What the task requires ▸ Begin with the first line below and retype each line exactly through the line containing "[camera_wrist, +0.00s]". Any pictures are to be left out.

[Part of a data file]

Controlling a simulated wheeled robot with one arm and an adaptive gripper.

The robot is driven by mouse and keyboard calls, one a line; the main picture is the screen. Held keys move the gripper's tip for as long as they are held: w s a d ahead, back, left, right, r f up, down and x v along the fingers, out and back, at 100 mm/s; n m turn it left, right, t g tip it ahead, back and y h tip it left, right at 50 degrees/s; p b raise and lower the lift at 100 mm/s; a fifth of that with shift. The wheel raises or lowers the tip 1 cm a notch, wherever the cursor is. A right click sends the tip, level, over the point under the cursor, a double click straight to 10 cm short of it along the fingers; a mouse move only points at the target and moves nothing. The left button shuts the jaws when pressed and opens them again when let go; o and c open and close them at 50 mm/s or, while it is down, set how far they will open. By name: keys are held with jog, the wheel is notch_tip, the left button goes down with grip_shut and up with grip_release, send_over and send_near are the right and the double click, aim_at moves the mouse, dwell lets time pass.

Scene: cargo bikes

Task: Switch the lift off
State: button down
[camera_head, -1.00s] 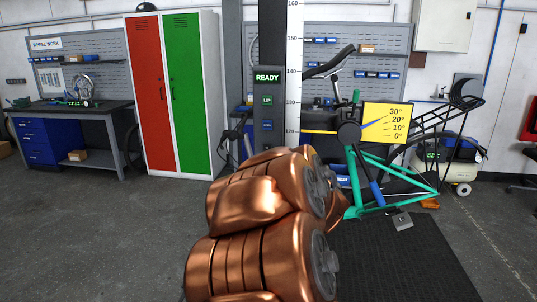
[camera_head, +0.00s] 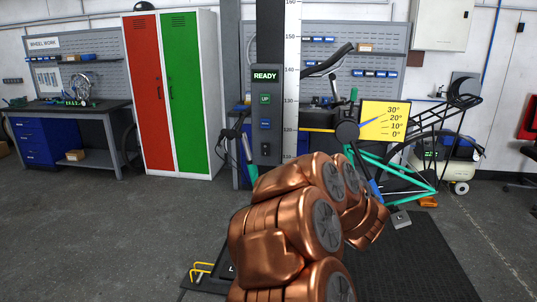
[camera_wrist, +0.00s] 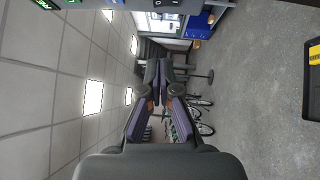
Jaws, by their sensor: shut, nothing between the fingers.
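The lift's dark column (camera_head: 270,30) stands beside a tall white height scale. Its grey control panel (camera_head: 255,110) has a lit READY display (camera_head: 265,76), a green UP button (camera_head: 265,99), a blue button (camera_head: 265,124) and a black switch (camera_head: 266,149) below them. In the wrist view the panel runs sideways along the top edge, with the black switch (camera_wrist: 168,3) partly cut off. My gripper (camera_wrist: 165,68) is shut and empty in the wrist view, with the panel to one side of it. In the head view the gripper is hidden behind my copper arm.
A teal cargo bike frame (camera_head: 385,172) is right of the column, by a yellow angle gauge (camera_head: 384,121). A black mat (camera_head: 405,260) lies on the floor. Red and green lockers (camera_head: 186,100) and a workbench (camera_head: 72,107) stand left. Open floor lies at left.

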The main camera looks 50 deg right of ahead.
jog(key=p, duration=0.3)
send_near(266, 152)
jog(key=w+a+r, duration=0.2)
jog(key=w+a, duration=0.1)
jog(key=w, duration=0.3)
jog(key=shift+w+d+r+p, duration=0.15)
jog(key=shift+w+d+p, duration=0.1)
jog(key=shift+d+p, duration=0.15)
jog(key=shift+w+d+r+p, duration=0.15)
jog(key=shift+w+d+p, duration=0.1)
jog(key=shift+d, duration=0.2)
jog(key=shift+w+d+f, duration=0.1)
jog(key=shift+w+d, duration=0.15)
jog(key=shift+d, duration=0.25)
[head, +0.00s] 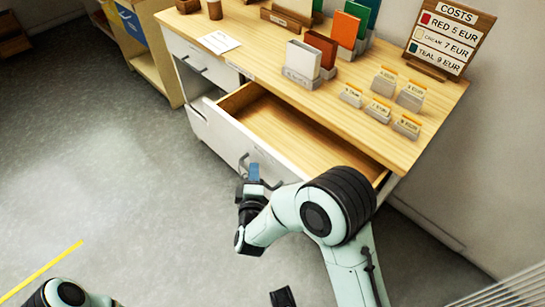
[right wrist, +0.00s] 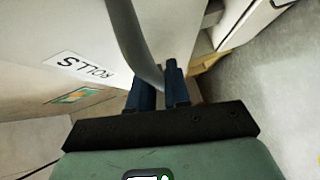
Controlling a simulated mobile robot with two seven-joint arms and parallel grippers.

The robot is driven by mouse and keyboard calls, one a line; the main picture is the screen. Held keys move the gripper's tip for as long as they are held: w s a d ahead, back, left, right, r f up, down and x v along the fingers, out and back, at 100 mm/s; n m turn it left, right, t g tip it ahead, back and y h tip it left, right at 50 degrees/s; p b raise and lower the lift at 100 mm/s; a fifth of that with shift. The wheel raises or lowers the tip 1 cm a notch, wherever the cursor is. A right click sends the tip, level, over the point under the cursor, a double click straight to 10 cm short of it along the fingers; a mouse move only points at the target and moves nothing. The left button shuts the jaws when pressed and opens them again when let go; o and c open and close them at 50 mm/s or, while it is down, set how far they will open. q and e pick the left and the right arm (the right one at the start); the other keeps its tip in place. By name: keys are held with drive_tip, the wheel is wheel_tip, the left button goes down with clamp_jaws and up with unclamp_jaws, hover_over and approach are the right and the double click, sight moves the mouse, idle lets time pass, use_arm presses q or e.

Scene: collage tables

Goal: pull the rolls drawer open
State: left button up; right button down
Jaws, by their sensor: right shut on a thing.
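The rolls drawer (head: 290,132) is pulled well out of the wooden-topped desk, and its bare wooden inside shows no contents. Its white front carries a grey bar handle (head: 243,161). My right gripper (head: 254,173) is at this handle, outside the drawer front. In the right wrist view the blue fingers (right wrist: 160,92) are shut around the handle (right wrist: 135,45), beside the ROLLS label (right wrist: 86,67) on the drawer front (right wrist: 50,25).
The desk top (head: 262,55) bears a price sign (head: 447,40), several small card holders (head: 383,82) and upright colored boards (head: 320,48). Another closed drawer (head: 200,64) is at the left. A yellow line (head: 45,270) crosses the grey floor, which is clear at the left.

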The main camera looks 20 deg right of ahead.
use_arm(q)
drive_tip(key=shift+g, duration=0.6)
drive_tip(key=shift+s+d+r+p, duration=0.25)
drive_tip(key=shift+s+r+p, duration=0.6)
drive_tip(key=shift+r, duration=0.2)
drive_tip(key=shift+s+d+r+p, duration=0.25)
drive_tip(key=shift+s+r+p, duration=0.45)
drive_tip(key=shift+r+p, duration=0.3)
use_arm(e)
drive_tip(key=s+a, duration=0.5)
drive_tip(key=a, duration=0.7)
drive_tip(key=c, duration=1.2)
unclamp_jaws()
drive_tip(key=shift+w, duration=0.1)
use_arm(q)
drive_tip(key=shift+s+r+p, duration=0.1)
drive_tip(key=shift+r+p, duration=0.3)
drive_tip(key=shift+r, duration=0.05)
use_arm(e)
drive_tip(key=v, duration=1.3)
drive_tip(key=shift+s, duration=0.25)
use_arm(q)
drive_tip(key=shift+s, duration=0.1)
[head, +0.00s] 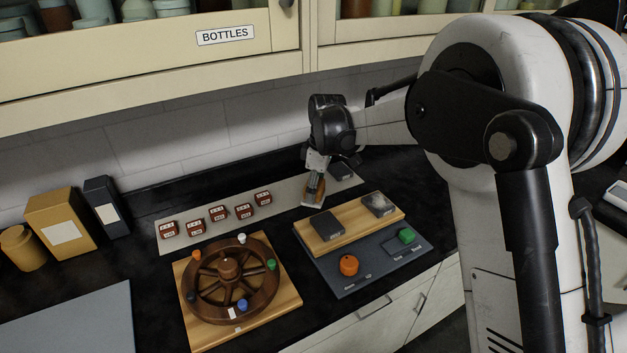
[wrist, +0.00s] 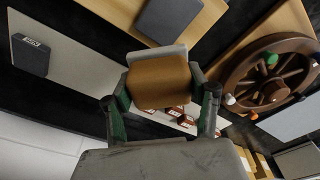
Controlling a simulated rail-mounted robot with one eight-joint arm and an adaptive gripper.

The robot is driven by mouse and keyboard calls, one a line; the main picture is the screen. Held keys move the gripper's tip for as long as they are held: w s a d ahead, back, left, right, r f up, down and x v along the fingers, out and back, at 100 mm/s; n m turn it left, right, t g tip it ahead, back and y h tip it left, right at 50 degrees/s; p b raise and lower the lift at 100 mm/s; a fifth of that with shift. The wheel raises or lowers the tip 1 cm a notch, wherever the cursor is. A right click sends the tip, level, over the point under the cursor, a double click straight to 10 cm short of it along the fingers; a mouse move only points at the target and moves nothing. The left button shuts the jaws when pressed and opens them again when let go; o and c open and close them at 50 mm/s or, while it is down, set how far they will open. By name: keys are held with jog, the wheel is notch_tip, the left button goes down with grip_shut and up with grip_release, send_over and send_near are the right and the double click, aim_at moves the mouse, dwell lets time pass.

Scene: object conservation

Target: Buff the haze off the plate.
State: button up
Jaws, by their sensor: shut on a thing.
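My gripper (head: 314,186) is shut on a brown block with a pale base (wrist: 160,84), which sits between both fingers in the wrist view. In the head view the block is low over the pale strip, behind the wooden board (head: 312,244); I cannot tell whether it touches the strip. Two dark plates lie on the board. The right plate (head: 379,205) has a whitish haze on top. The left plate (head: 327,224) looks plain dark. One dark plate on wood also shows in the wrist view (wrist: 168,18). My gripper is apart from both plates.
The pale strip (head: 180,240) holds several small red boxes (head: 218,213) and a dark block (head: 342,171). A wooden wheel (head: 229,279) with coloured pegs stands front left. A grey panel with an orange knob (head: 348,265) and green button (head: 407,235) lies before the board.

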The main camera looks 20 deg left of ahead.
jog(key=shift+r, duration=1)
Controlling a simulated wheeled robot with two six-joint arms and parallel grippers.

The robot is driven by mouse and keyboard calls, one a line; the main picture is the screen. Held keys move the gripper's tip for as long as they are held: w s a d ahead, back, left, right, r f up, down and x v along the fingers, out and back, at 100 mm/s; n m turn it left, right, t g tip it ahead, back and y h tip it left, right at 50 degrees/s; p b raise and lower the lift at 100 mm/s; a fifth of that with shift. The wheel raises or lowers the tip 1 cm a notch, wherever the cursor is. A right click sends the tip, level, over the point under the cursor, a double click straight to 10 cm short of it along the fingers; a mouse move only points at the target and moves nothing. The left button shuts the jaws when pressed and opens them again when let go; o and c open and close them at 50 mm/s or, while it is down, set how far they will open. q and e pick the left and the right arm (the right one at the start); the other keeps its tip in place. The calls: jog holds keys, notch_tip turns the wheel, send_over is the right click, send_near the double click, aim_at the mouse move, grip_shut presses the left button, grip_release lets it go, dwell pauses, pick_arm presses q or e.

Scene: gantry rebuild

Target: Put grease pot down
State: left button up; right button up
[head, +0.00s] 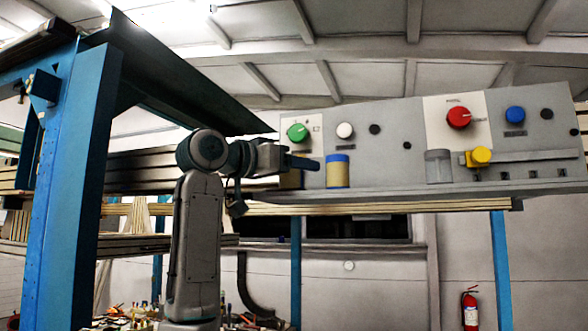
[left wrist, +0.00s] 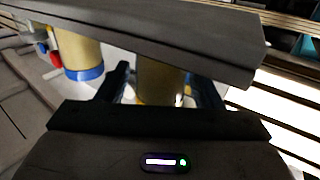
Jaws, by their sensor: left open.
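My left gripper (head: 302,163) is open at the left end of the grey panel's shelf. In the left wrist view its two fingers (left wrist: 160,88) stand on either side of a tan pot (left wrist: 158,76); I cannot tell whether they touch it. In the head view this pot (head: 290,180) is mostly hidden behind the gripper. It appears to stand on the shelf. A second tan pot (head: 338,172) with a blue lid stands upright just to the right, and it also shows in the left wrist view (left wrist: 80,58). Which one is the grease pot is not marked. My right gripper is not in view.
The panel (head: 390,150) carries green, white, red and blue knobs. A grey jar (head: 438,167) and a yellow part (head: 480,156) are farther right on the shelf (head: 400,190). A blue post (head: 75,180) and a dark overhead beam (head: 180,80) are at the left.

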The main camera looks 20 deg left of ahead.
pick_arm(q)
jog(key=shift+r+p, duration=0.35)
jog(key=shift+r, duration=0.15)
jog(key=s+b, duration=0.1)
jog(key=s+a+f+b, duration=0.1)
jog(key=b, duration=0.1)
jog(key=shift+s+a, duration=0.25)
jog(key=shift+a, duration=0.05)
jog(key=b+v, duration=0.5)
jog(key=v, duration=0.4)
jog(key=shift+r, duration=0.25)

Result below ▸
Controlling a simulated wheeled robot with one arm and an adaptive gripper.

The robot is driven by mouse and keyboard calls, one a line; the main picture is the screen. Held keys move the gripper's tip for as long as they are held: w s a d ahead, back, left, right, r f up, down and x v along the fingers, out and back, at 100 mm/s; n m turn it left, right, t g tip it ahead, back and y h tip it left, right at 50 degrees/s; p b raise and lower the lift at 100 mm/s; a fifth of that with shift. The wheel raises or lowers the tip 1 cm a notch, wherever the cursor is. A right click sends the tip, level, over the point under the cursor, a double click straight to 10 cm short of it along the fingers; a mouse move only points at the target and moves nothing. The left button shuts the jaws when pressed and opens them again when let go; o and c open and close them at 50 mm/s or, while it is down, set how far they will open. By name: keys are held with jog, the wheel is notch_tip, the left button goes down with grip_shut and up with grip_release, send_over and send_near are the right and the double click, aim_at moves the mouse, dwell lets time pass.

Scene: cargo bikes

Task: Switch the lift off
State: button down
[camera_head, -1.00s] 
[camera_head, +0.00s] 
[camera_wrist, +0.00s] 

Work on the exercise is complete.